Dilution of the SC and ST (Prevention of Atrocities) Act

The emergence of the SC and ST (Prevention of Atrocities) (PoA) Act in 1989  proved the ineffectiveness of the Untouchablity (Offences) Act (later named as Protection of Civil Rights Act 1976) which was introduced with an objective of eradicating inherent discriminatory attitudes towards the Scheduled Castes and Scheduled Tribes. The very existence of this law, with its graphically detailed clauses, is an acknowledgement by the state that very specific kind of barbarities are committed against the SC and ST people. Although, figures of atrocities on Dalits in last decades question this constitutional framework of justice, the recent dilution of the SC/ST PoA Act 1989 by the Supreme Court should be seen in the backdrop of the growing atrocities on Dalits and Adivasis and it undermines their struggles for dignity. Contrary to the allegation of “abuse of law” by the Supreme Court, official data hints at a weak implementation of the SC/ST PoA Act instead of its misuse, with a strikingly low rate of convictions and increasing momentum of crimes. National Crime Records Bureau (NCRB) data reveals that under the SC/ST PoA Act 1989, while the charge-sheeting rate is 77 percent, the conviction rate is only 15.4 percent. Over the last ten years (2007-2017), there has been a 66% growth in crimes against Dalits. A report by the Human Rights Watch titled “Hidden Apartheid: Caste Discrimination against India’s Untouchables” had noted that “Dalits are frequently the victims of discriminatory treatment in the administration of justice. Prosecutors and judges fail to vigorously and faithfully pursue complaints brought by Dalits, which is evidenced by the high rate of acquittals in such cases”.
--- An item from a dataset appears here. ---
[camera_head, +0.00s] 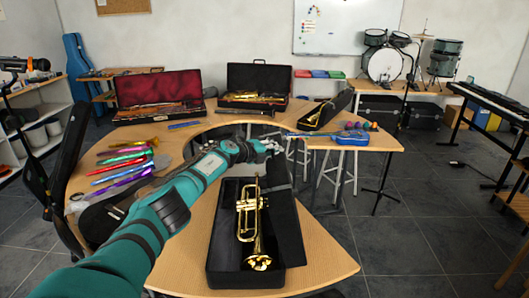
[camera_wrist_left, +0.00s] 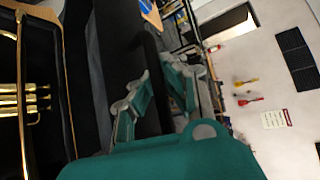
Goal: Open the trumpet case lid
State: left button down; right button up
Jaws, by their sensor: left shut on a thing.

It is quite obvious where the court’s sympathies lie. On the one hand, no effort is made to find out the impact of the law in society, whether it has actually reduced the number of atrocities, whether more atrocities are being brought to light and prosecuted and whether oppressed classes feel safe and secure as a result of the law. On the other, it is assumed that it is the law itself that is not promoting constitutional values of fraternity and integration of the society, and therefore needs to be given an interpretation as such. What non-Dalits or upper castes should do to promote fraternity is not clear from the judgment. Rather, it casts aspersions on Dalit victims saying that they file fake cases either out of vengeance or due to the greed of monetary compensation. This is contrary to Section 15 of the PoA which specifically mandates that a victim is to be treated with “fairness, respect and dignity”.

The Supreme Court simply cherry-picked data and uses some dubious reasoning to effectively gut the PoA Act, 1989. Its “directions”, whether intended or not, make it virtually impossible for any complaint to be registered against those who have committed an atrocity against Dalits. The Supreme Court is concerned with the “fear” of “false accusations” and “allegations” against “innocent people” who are at the mercy of “unscrupulous” elements out to trap and “stigmatise” them through arrest and denial of bail by filing cases of atrocity against these “unsuspecting” persons. The unsuspecting, innocent persons are persons belonging to non-SC castes in positions of authority/power either as public servants or employers. The unscrupulous elements are all persons belonging to the Scheduled castes holding primarily semi-skilled jobs in the cases discussed. In its order, the apex court had directed that public servants can only be arrested with the written permission of their appointing authority. In the case of private employees, it had said, the senior superintendent of police (SSP) concerned would have to allow it. As such, the apex court held that a preliminary inquiry should also be conducted before the FIR is registered to check whether the case falls within the parameters of the Atrocities Act or whether it was frivolous or motivated. The court also held that anticipatory bail should be allowed if the accused is able to prove that the complaint was malafide. It will mean that victims of atrocity crimes will now think twice before filing cases because neither will an FIR be filed immediately nor will the perpetrator be arrested. It is strange that the court did not realise the fact that for the underprivileged, registration of an FIR itself is a huge challenge as police officers routinely refuse to do so. A study, by the Economic & Political Weekly, had noted that nearly 50% of cases filed under the Act do not go to court and are closed by the police. It had also alluded to there being a “caste bias among the investigation officers”.

This is not the first time the Supreme Court has pushed its own notions of criminal justice onto a wider population in this arbitrary manner. The same bench (which diluted the SC/ST PoA Act, 1989) tried to gut Section 498-A of the IPC in a similar manner imposing ridiculous procedures to allegedly deter “false complaints” but in effect ensure no one would ever be prosecuted for an offense under Section 498-A.